Reading A Child's Christmas in Wales used to be de rigueur in classrooms and around the fireplace on Christmas Eve. Today it all feels dated somehow, dense Christmas pudding or a fruitcake passed back and forth in the family until it turns into the sort of igneous rock that was used to build the ancient Pyramids.
This is only a small fragment of one of Thomas' more interminable short stories, called Quite Early one Morning. It was written to pad out the selections on a Caedmon recording he did in the '40s - I know because I have a copy of it rattling around somewhere. Dylan Thomas was famous for his "Welsh-singing" voice and his magnificent readings. OK, if you like Richard Burton with a headcold and a hangover. There is a definite wobble. And then there was the mess of his personal life, which I will not get into.

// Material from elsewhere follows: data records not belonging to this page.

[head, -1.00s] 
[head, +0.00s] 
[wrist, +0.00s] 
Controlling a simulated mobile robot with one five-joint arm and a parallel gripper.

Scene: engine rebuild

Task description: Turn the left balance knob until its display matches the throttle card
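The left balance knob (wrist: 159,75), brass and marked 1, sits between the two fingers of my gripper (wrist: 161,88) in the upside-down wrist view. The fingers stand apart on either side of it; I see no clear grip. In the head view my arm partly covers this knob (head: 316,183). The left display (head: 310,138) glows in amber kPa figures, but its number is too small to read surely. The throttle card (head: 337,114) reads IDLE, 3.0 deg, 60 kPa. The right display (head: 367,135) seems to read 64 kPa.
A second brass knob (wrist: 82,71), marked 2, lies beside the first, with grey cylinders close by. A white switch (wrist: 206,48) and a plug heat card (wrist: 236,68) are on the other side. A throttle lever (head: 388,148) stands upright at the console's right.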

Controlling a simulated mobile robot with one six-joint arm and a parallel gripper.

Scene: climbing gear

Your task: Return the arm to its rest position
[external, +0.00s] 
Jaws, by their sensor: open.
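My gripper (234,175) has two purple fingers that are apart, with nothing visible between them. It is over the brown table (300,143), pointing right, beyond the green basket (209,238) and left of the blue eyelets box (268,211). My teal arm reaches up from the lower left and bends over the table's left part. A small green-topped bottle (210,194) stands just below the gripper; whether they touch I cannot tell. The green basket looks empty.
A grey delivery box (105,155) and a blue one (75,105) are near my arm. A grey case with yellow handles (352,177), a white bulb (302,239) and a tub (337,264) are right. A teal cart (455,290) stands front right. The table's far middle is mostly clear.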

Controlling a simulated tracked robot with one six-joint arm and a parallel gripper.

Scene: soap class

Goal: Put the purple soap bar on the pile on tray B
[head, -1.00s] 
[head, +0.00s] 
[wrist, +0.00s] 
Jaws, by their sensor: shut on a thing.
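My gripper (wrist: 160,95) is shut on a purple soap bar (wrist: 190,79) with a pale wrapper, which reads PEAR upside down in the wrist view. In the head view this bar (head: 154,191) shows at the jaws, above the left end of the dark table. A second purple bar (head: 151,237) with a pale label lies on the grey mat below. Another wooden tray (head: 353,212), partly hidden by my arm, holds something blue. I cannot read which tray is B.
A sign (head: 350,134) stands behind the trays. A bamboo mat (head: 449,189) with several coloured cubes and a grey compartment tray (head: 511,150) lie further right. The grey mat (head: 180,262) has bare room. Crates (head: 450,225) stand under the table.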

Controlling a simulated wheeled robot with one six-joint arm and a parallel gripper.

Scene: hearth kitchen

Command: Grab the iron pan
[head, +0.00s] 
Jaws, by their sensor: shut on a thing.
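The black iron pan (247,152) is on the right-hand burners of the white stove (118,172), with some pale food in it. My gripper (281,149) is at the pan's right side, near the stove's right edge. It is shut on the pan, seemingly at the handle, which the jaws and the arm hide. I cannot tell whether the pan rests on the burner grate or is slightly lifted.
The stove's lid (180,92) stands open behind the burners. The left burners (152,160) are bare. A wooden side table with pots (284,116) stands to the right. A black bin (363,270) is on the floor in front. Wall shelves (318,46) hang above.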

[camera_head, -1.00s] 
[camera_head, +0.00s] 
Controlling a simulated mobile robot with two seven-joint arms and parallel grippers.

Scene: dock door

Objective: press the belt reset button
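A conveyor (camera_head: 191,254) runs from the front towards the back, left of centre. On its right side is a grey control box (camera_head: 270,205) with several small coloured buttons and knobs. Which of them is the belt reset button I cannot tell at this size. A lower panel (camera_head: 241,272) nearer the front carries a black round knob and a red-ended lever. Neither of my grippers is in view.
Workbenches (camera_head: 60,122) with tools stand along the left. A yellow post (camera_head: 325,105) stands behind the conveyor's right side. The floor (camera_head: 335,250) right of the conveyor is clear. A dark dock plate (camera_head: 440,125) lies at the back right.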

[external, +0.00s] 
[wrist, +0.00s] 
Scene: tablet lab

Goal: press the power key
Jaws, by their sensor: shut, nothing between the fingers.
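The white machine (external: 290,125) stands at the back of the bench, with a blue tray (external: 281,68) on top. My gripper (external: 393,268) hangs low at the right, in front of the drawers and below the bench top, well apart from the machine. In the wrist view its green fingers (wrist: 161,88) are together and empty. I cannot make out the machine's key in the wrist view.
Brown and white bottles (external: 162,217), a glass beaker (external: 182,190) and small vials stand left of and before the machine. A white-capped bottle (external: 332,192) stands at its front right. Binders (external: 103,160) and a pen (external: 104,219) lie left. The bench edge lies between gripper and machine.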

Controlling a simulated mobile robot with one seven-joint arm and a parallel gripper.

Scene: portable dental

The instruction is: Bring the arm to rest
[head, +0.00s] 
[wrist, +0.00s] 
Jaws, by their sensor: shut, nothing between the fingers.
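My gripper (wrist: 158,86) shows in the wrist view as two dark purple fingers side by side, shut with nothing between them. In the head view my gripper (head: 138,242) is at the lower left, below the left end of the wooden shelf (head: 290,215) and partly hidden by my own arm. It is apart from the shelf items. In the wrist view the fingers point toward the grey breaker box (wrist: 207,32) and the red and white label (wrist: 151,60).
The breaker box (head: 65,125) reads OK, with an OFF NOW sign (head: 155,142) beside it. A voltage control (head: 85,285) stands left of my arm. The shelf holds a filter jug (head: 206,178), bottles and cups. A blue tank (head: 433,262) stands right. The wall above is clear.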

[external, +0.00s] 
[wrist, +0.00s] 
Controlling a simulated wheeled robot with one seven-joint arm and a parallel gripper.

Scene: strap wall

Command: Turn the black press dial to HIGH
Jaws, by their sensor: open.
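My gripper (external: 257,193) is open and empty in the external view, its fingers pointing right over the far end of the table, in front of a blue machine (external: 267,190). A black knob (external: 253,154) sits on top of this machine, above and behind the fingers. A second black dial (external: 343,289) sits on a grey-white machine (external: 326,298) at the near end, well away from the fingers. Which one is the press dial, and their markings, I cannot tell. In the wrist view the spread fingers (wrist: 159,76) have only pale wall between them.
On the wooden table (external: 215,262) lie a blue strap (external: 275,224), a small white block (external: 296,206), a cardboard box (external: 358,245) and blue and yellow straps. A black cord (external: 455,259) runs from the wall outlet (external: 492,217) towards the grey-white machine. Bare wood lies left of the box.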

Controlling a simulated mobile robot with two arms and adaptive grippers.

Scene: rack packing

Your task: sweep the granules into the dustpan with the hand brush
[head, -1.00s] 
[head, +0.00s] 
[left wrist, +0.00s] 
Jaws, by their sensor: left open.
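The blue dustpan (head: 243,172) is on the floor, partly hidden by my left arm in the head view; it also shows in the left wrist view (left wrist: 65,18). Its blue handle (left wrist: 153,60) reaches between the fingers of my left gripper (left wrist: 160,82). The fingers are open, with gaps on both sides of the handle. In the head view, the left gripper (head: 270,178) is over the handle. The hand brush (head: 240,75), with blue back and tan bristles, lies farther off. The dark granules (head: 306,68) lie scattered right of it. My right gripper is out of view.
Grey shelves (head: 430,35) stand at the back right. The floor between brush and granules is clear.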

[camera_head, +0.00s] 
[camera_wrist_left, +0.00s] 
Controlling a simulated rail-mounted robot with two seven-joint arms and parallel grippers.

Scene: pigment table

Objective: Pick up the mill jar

This story (the fragment I have shared here: it's about a zillion pages long and I thought you'd get bored) is precious and atrocious at the same time. Pretrocious? It's cute. Those little Welsh people in the town, goddamn! they were funny to write about. It drips with the sort of entitlement that announces to the world, "I have arrived. And you have not." It may or may not be a forerunner of Under Milk Wood: Under Skim Milk Wood, perhaps.
I used to love A Child's Christmas in Wales until I actually read it and saw all sorts of cheap verbal tricks going on. If you really want a good Christmas story, make like Linus in the Peanuts story, hit the lights and open the gospel of Luke. In the meantime, this ISN'T from A Child's Christmas in Wales, so it can't be all bad.

I walked on to the cliff path again, the town behind and below waking up now so very slowly; I stopped and turned and looked. Smoke from one chimney - the cobbler's, I thought, but from that distance it may have been the chimney of the retired male nurse who had come to live in Wales after many years' successful wrestling with the mad rich of Southern England. (He was not liked. He measured you for a strait-jacket carefully with his eye; he saw you bounce from rubber walls like a sorbo ball. No behaviour surprised him. Many people of the town found it hard to resist leering at him suddenly around the corner, or convulsively dancing, or pointing with laughter and devilish good humour at invisible dog-fights merely to prove to him that they were normal.)

Smoke from another chimney now. They were burning their last night's dreams. Up from a chimney came a long-haired wraith like an old politician. Someone had been dreaming of the Liberal Party. But no, the smoky figure wove, attenuated, into a refined and precise grey comma. Someone had been dreaming of reading Charles Morgan. Oh! the town was waking now and I heard distinctly, insistent over the slow-speaking sea, the voices of the town blown up to me. And some of the voices said:

I am Miss May Hughes 'The Cosy', a lonely lady,
Waiting in her house by the nasty sea,
Waiting for her husband and pretty baby
To come home at last from wherever they may be.

I am Captain Tiny Evans, my ship was the 'Kidwelly'
And Mrs Tiny Evans has been dead for many a year.
'Poor Captain Tiny all alone', the neighbours whisper,
But I like it all alone, and I hated her.

Clara Tawe Jenkins, 'Madam' they call me,
An old contralto with her dressing-gown on,
And I sit at the window and I sing to the sea,
For the sea does not notice that my voice has gone.

Parchedig Thomas Evans making morning tea,
Very weak tea, too, you mustn't waste a leaf,
Every morning making tea in my house by the sea
I am troubled by one thing only, and that, belief.

Open the curtains, light the fire, what are servants for?
I am Mrs Ogmore-Pritchard and I want another snooze.
Dust the china, feed the canary, sweep the drawing-room door;
And before you let the sun in, mind he wipes his shoes.

I am only Mr Griffiths, very short-sighted, B.A., Aber.
As soon as I finish my egg I must shuffle off to school.
O patron saint of teachers, teach me to keep order,
And forget those words on the blackboard - 'Griffiths Bat is a fool.'

Do you hear that whistling?- It's me, I am Phoebe,
The maid at the King's Head, and I am whistling like a bird.
Someone spilt a tin of pepper in the tea.
There's twenty for breakfast and I'm not going to say a word.

I can see the Atlantic from my bed where I always lie,
Night and day, night and day, eating my bread and slops.
The quiet cripple staring at the sea and the sky.
I shall lie here till the sky goes out and the sea stops.

Thus some of the voices of a cliff-perched town at the far end of Wales moved out of sleep and darkness into the new-born, ancient and ageless morning, moved and were lost.